Me habría encantado ser crítico de cine. Un crítico desordenado, emocional y arbitrario, de esos que acaban hablando de lo que sienten, de lo que les pasa cuando ven la película y no de lo que es la película en sí. De hecho siempre estoy a punto de ponerme a escribir de cine, pero la desidia y la falta de tiempo acaban convirtiendo ese impulso en un par de párrafos torpes que acaban derramados en la futilidad facebookera.

 

Son muchas las películas que me han marcado. Este año sin ir más lejos han sido tres: La vida de Adele, La Gran Belleza y Breaking Bad, que ya puede y debe considerarse un clásico del cine. Todas ellas tienen la fuerza de hacernos revivir los momentos más intensos de la vida y de replantearnos el sentido de este cuento absurdo en el que estamos. Algunas te llevan a dar saltos mortales y a estrellarme contigo mismo.

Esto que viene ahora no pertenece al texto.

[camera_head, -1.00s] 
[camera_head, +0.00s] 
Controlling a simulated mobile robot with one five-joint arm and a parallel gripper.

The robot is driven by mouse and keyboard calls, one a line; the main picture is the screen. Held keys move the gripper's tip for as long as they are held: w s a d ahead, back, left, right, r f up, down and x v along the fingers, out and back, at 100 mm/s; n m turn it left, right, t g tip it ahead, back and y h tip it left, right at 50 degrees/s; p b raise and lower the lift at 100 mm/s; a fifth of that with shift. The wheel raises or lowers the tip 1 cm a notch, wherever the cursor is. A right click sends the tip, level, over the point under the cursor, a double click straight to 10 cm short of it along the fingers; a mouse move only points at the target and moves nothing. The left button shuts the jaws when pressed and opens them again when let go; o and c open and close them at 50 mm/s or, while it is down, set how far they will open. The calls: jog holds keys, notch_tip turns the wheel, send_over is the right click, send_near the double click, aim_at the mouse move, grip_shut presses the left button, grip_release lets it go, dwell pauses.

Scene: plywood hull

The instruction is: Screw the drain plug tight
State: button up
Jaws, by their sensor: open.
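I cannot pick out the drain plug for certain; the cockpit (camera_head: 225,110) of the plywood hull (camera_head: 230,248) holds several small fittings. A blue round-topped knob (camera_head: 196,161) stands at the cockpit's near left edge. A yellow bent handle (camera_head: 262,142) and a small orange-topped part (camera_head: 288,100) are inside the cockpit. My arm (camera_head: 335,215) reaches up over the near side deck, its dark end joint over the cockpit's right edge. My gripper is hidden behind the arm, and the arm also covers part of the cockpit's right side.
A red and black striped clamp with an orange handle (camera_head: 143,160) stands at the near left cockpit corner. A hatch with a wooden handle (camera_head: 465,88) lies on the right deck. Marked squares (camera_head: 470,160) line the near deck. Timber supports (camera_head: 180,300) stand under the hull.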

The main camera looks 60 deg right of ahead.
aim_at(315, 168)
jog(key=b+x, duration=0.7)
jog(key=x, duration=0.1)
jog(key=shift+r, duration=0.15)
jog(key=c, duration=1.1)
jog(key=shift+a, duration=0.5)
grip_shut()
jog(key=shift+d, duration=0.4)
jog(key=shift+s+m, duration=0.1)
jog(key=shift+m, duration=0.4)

Son como una buena novela, un escupitajo en la cara desnudo y frontal. Así eres, cabrón, parecen decirte. Acéptalo y disfruta.

 

Relatos salvajes es una de las películas que más me han hecho sentir en los últimos años. Acabo de salir del cine, es pronto para juzgar si es la obra maestra que creo haber visto, o si he sido manipulado por un genio en el arte de arañar las fibras íntimas. Tengo la impresión de haber salido de un huracán emocional, he pasado, miedo, rabia, frustración, alegría, compasión… Desde Amores perros una película en español no me emocionaba tanto. Desde Haneke no lo pasaba tan mal. Es decir, tan bien.

 

Hablar de Relatos salvajes equivale a hablar de uno mismo, de ese yo salvaje que ruge dentro, de ese Walter White a punto de rebelarse contra la sucia mezquindad del día a día. De ese patético de sangre caliente en versión latina y mediterránea.

 

Viví en Buenos Aires en una época de absoluta ruptura conmigo mismo. Me marcó su ritmo, su olor, su romanticismo, su decrepitud sentimental y su viveza tan criolla como sensual. Fue y seguirá siendo la ciudad de mis sueños, el amor imposible de un loquito idealista que choca con la sordidez en clave latinoamericana. Relatos salvajes me traslada a Baires y a sus porteños, marcados por ese país tan espinoso como añorable, tan feroz como cobarde, tan vil como heroico, tan cínico como conmovedor. Pero Relatos podría hablar perfectamente de México, de Madrid o de Roma. Porque somos todos esos y ninguno. Piratas mediterráneos, justicieros cargados de veneno y de estrés, de ruido y de furia, cívicos camorristas de boquilla enfrentados a injusticias irrisorias, porque si, carajo, porque ya es hora de tomar partido y poner los huevos.

 

Pero al gato lo mató la curiosidad y el atrevimiento. O los celos infames, como a ese novio infiel y patético, o a esa novia resentida y vengadora. O es la furia la que nos vence, como a ese chulito agrandado que decide plantar cara al “negro resentido”, que resulta ser más grande y mucho más fuerte. Y acaba despavorido, madreado como un perro por un Polifemo brutal y odioso. O quizás es el exceso de civismo, como el que padece ese Darín empecinado que acaba amargado a diario por los desmanes de la burocracia y sus zombis vasallos. Y decide dar un susto genial al sistema, materializando el deseo que todos hemos tenido: ponerles un bombazo y Pum, se acabó.

 

Todos somos corruptos y mezquinos, productos de una ciudad desorbitada y cruel, o de un país de vivos y de hijos de puta. Somos parte de esa argamasa grisácea que pisamos y atropellamos a diario. Somos cemento.

 

Relatos salvajes es el retrato de todos aquellos que dan el paso para dejar de serlo, se atreven, resbalan y se manchan de mierda. Pero al menos lo intentan. Es nuestro retrato, el tuyo y el mío. Es imposible hablar de esta película sin hablar de nosotros, de nuestros amigos. Porque en el fondo, es el retrato de mis grandes amigos porteños, de M y F, esa ex pareja de guerreros demasiado osados que colisionaron consigo mismos. Su historia y la nuestra palpita en la película. Tan aparentemente distintos y tan iguales en esencia. El amor se rompe por jugar con fuego, por atreverse a ser salvajes. El amor, su amor, viene y se va a fuego lento y por desgracia no tiene un final feliz.

 

Su amor llegó, creció y murió. Por desgracia, M y F no mandaron todos los prejuicios al carajo, no destrozaron todo, no se volvieron locos, no se pusieron a coger como animales encima de la tarta matrimonial. No protagonizaron esa escena épica, gloriosa, redentora. Dicen que, por desgracia, la vida no es como en las películas.